Lueur d’espoir au Canada fin novembre dernier, avec la retransmission de la 1ere et de la 2e épreuve de Coupe du Monde en direct sur YouTube (Ruka et Gallivare). Les deux suivantes, rien, à la surprise de tout le monde (Trondheim par exemple, qu’on trouve depuis sur YouTube).

Par chance, c’est de retour pour le Tour de Ski, et je ne rate aucune épreuve, me permettant notamment de suivre les progrès de notre skieur local, Antoine Cyr.

Il serait vraiment génial que les amateurs canadiens de ski de fond puissent suivre plus régulièrement les Coupes du Monde voire les autres événements majeurs de la saison en direct, et pouvoir ainsi soutenir nos athlètes présents, les Antoine Cyr, Olivier Léveillé et Katherine Steward-Jones en premier lieu.

Le bordel du fluor

Pour ajouter de la complexité, première année sans fluor en ski de fond: un joyeux bordel selon moi, et pas nécessaire du tout!

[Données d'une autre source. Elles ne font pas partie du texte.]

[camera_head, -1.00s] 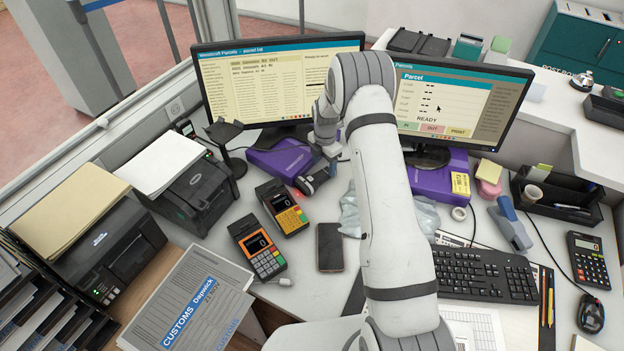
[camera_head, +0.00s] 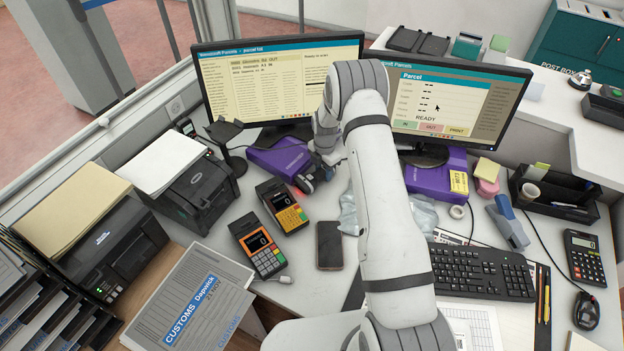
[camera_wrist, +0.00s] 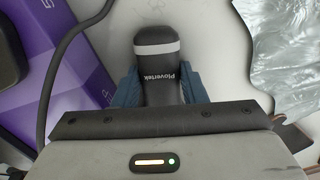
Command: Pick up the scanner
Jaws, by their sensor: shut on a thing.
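The scanner is a black handheld thing with a pale band and the word Plovertek; it shows in the wrist view (camera_wrist: 157,58). My gripper (camera_wrist: 159,88) has its blue fingers on both sides of the scanner's body and is shut on it. In the head view my gripper (camera_head: 317,174) is low over the counter, beside the left purple box, with the dark scanner (camera_head: 304,184) at its fingers. A small red glow shows at the scanner's left end. My arm and gripper hide part of it, and I cannot tell whether it touches the counter.
A purple box (camera_head: 275,157) lies close on the left, below a monitor (camera_head: 280,80). Two card terminals (camera_head: 282,206) and a phone (camera_head: 329,246) lie in front. Crumpled clear wrap (camera_wrist: 283,50) lies to the right. A dark cable (camera_wrist: 52,70) runs on the left.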

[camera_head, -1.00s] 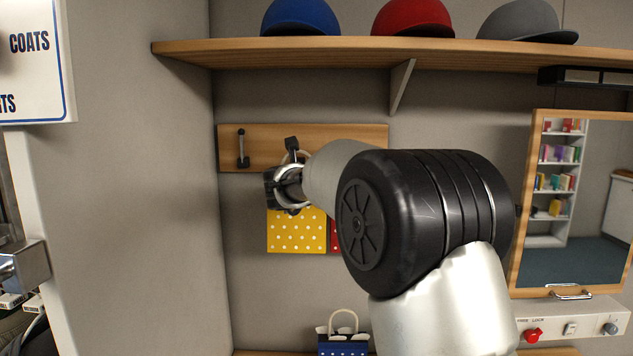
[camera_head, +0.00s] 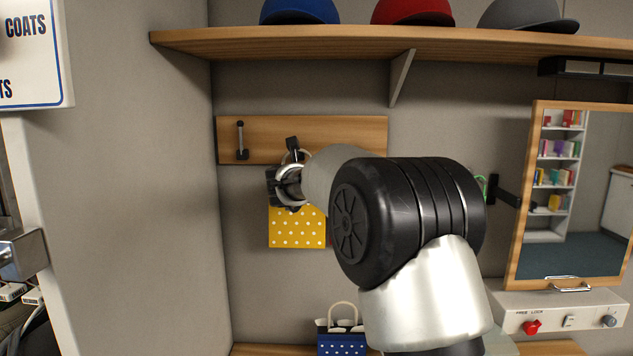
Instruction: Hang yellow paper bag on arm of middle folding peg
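The yellow paper bag (camera_head: 297,232) with white dots hangs upright just below the peg board (camera_head: 345,135), in front of the wall. My gripper (camera_head: 288,186) is at the top of the bag, just below and in front of the middle folding peg (camera_head: 292,145). A pale loop, likely the bag's handle, shows by the peg; whether it is over the peg's arm I cannot tell. My wrist and arm hide the fingertips, so their grip cannot be seen. The left folding peg (camera_head: 241,141) is bare. My arm covers the area right of the middle peg.
A shelf (camera_head: 330,46) with blue, red and grey caps runs above the board. A blue dotted bag (camera_head: 343,338) stands on the bench below. A mirror (camera_head: 515,200) hangs at right, over a switch panel (camera_head: 548,317). A wall stands close on the left.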

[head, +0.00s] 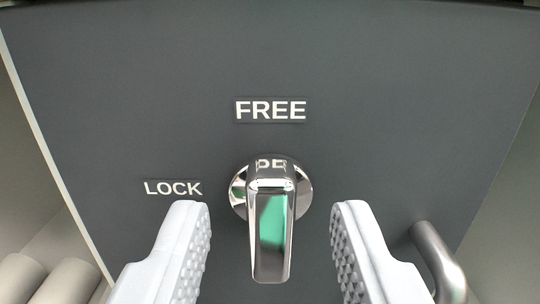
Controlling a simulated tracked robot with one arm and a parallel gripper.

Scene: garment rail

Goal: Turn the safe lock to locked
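The safe lock is a shiny chrome knob (271,225) with a long lever grip on a round base, on a dark grey safe door (130,85). The lever stands upright in the picture, in line with the FREE label (270,110) above it. The LOCK label (173,188) is to the left of the knob. My gripper (270,240) is open, with one white textured finger on each side of the knob. There is a visible gap between each finger and the lever.
A metal bar handle (438,262) sticks out from the door at lower right, close beside the right finger. Pale rounded forms (45,280) lie at lower left, outside the door's edge. The door's upper area is clear.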

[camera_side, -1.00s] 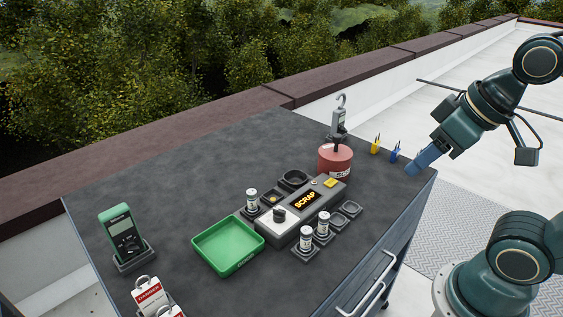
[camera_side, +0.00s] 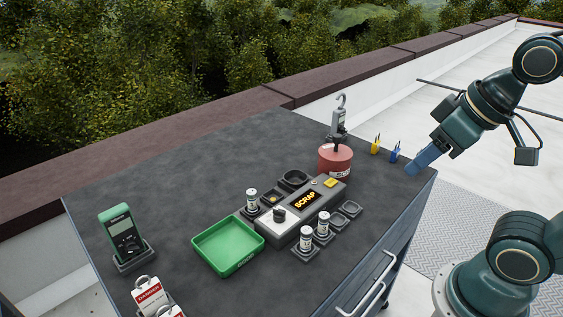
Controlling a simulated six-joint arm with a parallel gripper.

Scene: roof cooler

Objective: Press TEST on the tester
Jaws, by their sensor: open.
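The tester (camera_side: 293,222) is a pale grey box near the middle of the dark bench top. Its display (camera_side: 305,199) reads SCRAP in yellow. A black knob (camera_side: 279,214) sits at its left end and a yellow button (camera_side: 330,183) at its right end; any lettering on the button is too small to read. My gripper (camera_side: 413,168) is at the right edge of the bench, to the right of the tester and apart from it. Its blue-grey jaws are open, with nothing seen between them.
A red container (camera_side: 335,165) stands close behind the tester's right end. Small capped canisters (camera_side: 306,238) stand in holders around the tester. A green tray (camera_side: 228,246) lies to its left. Yellow (camera_side: 376,147) and blue (camera_side: 394,153) small items stand near my gripper. A green meter (camera_side: 122,234) stands far left.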

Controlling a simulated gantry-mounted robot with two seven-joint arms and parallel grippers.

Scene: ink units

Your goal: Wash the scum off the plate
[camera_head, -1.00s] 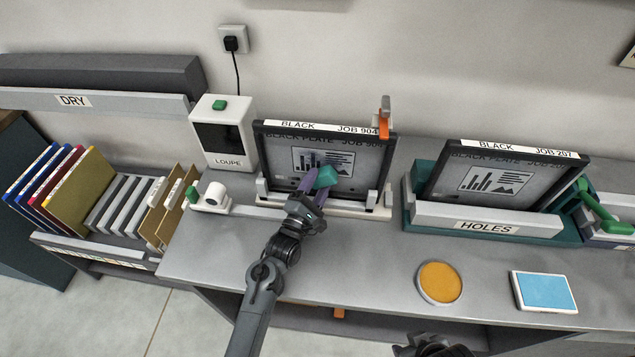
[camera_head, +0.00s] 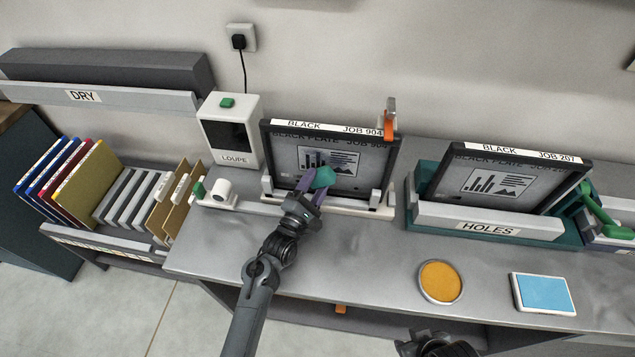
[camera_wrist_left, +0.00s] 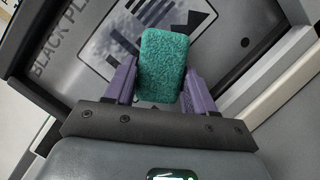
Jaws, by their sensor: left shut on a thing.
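The black plate labelled JOB 904 (camera_head: 375,165) stands tilted back in a white stand at the middle of the bench. My left gripper (camera_head: 312,187) is shut on a green sponge (camera_head: 324,177) in front of the plate's lower half. In the left wrist view the sponge (camera_wrist_left: 162,68) sits between the purple fingers (camera_wrist_left: 160,88), over the plate's printed face (camera_wrist_left: 75,45). Grey speckles show on the print beside the sponge. I cannot tell whether the sponge touches the plate. My right gripper (camera_head: 437,345) is dark and only partly in view at the bottom edge.
A second plate, JOB 207 (camera_head: 500,181), stands in the HOLES holder (camera_head: 487,228) at right. A LOUPE box (camera_head: 247,155) stands left of the stand. An orange round pad (camera_head: 440,282) and a blue pad (camera_head: 545,293) lie at the front right. The bench's front middle is clear.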

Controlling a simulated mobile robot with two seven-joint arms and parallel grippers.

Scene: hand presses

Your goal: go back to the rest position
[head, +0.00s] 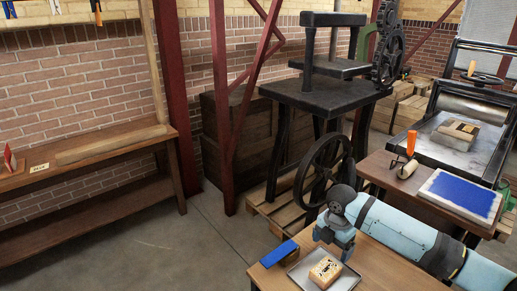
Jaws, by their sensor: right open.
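My right gripper (334,246) is at the lower middle of the head view, at the end of my light blue arm, which comes in from the right. Its fingers point down over the near wooden table, and it is open with nothing seen between the fingers. Below it a light wooden block (325,271) with dark markings lies in a shallow grey tray (349,281). A blue bar (280,254) lies left of the tray. The gripper appears apart from the block. My left gripper is not in view.
Behind stands a black press with a handwheel (323,172). At right, a side table holds a blue-inked slab (461,194) and an orange-handled roller (409,156). Beyond it a roller press carries a block (459,130). A bench (95,165) lines the left wall; floor between is clear.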

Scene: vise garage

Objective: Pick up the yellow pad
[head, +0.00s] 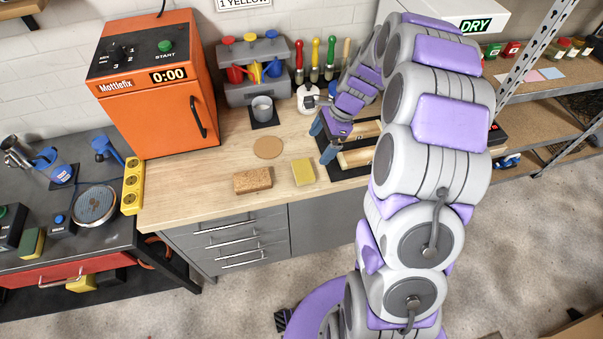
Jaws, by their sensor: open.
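A small yellow pad (303,172) lies flat on the wooden worktop (215,180), near its front edge. My gripper (321,142), with blue fingertips, is above the right part of the worktop. It is behind and slightly right of the yellow pad in the picture, apart from it. The gripper is open and nothing shows between its fingers. My arm comes in from the right and hides part of the worktop's right side.
A brown speckled block (253,181) lies left of the pad, and a round cork mat (268,147) lies behind. A dark tray (350,168) with wooden pieces is on the right. An orange machine (160,90) and a grey paint rack (253,75) stand at the back.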

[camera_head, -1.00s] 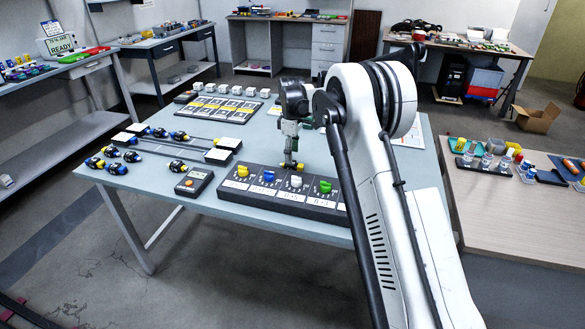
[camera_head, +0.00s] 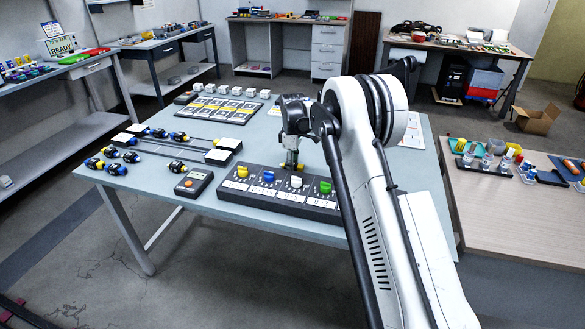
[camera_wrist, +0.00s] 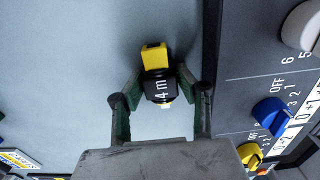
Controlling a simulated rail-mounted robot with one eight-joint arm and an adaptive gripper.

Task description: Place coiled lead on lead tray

Il faut désormais tester les skis pour le plus haut niveau, et mettre en place des protocoles de fartage contrôlés pour les épreuves nationales au niveau inférieur, compléxifiant le sport à outrance. Ceux qui ont préparé cette transition ont un avantage, et les différences de glisse sont parfois frappantes. Dommage, car cela nuit encore à l’attractivité du ski de fond pour le public qui ne s’y retrouve plus.

Des athlètes capricieux

Venant du monde du cyclisme, habitué de voir des coureurs pros repartir ensanglantés après les pires chutes car en vélo, on n’abandonne tout simplement jamais, je trouve les fondeurs de la Coupe du Monde un peu capricieux voire irrespectueux envers leur sport, en particulier les Norvégiens.

Fait un peu trop froid, comme à Ruka en 2022? Les Norvégiens déclarent forfaits pour « préserver leur santé ». Bon, d’accord. Séance de manucure pour tous alors?

On a un petit rhume? Forfait. 10 des 15 fondeurs mondiaux sont absents du Tour de Ski cette année, Klaebo, Krueger, Nyskanen et Jouve en tête. On abandonne à gogo, la dernière en date Ebba Andersson après les trois premières étapes du Tour de ski. Vraiment dommage. Pourtant, z’ont pas 6h à passer sur un vélo pendant trois semaines, les épreuves sont habituellement moins d’une heure tous les deux jours à tout casser…

Je trouve ca un peu léger, pour tout vous dire.

Les traditions non respectées

On apprend hier que le mythique Holmenkollen 50km serait retiré du calendrier FIS en 2025. Impensable!

Imaginez une saison cycliste sans un Tour des Flandres… n’importe quoi!

Ben en ski de fond depuis quelques années, c’est un peu n’importe quoi. On fait fi des traditions, on bafoue le calendrier et la compétitivité du sport, et tout dégringole, les sponsors et les audiences en point d’orgue. Désolant de voir ce si beau sport péricliter.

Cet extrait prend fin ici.